GIVEN MATERIAL
·····

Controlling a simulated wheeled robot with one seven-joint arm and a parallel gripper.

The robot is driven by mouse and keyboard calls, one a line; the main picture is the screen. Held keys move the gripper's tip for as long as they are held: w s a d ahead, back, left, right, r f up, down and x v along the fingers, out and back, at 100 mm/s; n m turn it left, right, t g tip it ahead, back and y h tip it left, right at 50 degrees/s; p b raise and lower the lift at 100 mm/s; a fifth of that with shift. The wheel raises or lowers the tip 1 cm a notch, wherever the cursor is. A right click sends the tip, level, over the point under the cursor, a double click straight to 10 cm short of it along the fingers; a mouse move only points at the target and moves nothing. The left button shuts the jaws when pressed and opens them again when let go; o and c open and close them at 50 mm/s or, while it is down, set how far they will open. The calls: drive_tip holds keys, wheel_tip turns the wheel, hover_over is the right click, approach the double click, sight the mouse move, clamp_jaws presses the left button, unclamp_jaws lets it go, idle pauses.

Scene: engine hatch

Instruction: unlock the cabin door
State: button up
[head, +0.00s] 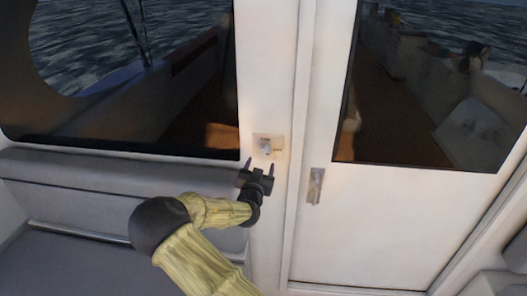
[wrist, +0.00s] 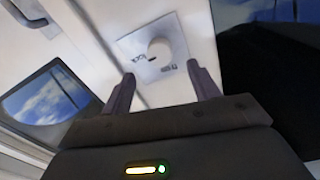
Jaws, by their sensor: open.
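The white cabin door (head: 390,222) with a large window fills the right half of the head view and looks shut. A lock plate with a round white knob (head: 265,149) sits on the white post left of the door. In the wrist view the knob (wrist: 159,49) is on its square plate (wrist: 145,62), with small lettering I cannot read fully. My gripper (head: 260,164) is open and empty, just below the knob. Its two fingers (wrist: 163,84) point toward the plate, one on each side, and look apart from the knob.
A metal door handle (head: 316,186) is on the door's left edge; a handle (wrist: 27,12) also shows in the wrist view. A grey padded bench (head: 80,215) runs along the left wall under a window (head: 140,80). Deck and water show through the glass.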

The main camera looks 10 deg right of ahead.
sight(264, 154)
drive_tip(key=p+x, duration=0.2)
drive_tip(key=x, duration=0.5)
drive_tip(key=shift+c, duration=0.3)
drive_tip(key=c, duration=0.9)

·····

Find the string "robot" in the listing and return every line that holds it.

Controlling a simulated wheeled robot with one seven-joint arm and a parallel gripper.
The robot is driven by mouse and keyboard calls, one a line; the main picture is the screen. Held keys move the gripper's tip for as long as they are held: w s a d ahead, back, left, right, r f up, down and x v along the fingers, out and back, at 100 mm/s; n m turn it left, right, t g tip it ahead, back and y h tip it left, right at 50 degrees/s; p b raise and lower the lift at 100 mm/s; a fifth of that with shift. The wheel raises or lowers the tip 1 cm a notch, wherever the cursor is. A right click sends the tip, level, over the point under the cursor, a double click straight to 10 cm short of it along the fingers; a mouse move only points at the target and moves nothing. The left button shuts the jaws when pressed and opens them again when let go; o and c open and close them at 50 mm/s or, while it is down, set how far they will open. The calls: drive_tip holds keys, wheel_tip turns the wheel, hover_over is the right click, approach the double click, sight the mouse move, clamp_jaws presses the left button, unclamp_jaws lets it go, idle pauses.

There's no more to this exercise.